_Data section_
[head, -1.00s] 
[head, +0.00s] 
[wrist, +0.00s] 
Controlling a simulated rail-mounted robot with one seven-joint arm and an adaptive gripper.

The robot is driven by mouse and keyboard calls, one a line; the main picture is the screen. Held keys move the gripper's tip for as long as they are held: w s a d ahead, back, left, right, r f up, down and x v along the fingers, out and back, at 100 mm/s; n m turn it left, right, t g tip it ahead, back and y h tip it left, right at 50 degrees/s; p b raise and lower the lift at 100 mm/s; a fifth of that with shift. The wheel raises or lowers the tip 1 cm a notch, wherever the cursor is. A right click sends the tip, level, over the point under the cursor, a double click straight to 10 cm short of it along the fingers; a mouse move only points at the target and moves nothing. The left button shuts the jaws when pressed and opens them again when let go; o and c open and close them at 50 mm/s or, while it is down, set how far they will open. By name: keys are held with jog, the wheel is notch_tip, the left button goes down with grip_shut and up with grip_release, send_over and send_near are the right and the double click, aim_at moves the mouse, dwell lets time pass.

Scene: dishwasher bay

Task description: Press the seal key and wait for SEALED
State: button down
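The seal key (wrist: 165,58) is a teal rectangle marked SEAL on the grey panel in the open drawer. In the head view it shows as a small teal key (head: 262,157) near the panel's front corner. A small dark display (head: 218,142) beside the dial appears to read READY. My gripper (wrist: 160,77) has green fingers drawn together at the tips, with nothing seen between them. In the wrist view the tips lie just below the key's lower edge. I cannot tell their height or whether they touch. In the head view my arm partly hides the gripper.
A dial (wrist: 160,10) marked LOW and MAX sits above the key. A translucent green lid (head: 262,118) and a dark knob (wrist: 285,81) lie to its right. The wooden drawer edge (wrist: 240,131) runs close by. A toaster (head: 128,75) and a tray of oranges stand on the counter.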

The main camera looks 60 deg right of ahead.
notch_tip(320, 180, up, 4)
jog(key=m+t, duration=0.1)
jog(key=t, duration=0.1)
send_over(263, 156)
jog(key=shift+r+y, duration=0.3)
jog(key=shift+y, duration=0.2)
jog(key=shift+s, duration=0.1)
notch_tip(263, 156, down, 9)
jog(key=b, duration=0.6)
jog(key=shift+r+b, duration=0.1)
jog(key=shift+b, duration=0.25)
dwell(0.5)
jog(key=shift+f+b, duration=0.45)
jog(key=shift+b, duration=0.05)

_Task brief_
Only the lines from the one with "Scene: dishwasher bay" up to the one with "Task description: Press" should be repeated, both included, exactly as they appear.

_Answer below_
Scene: dishwasher bay

Task description: Press the seal key and wait for SEALED

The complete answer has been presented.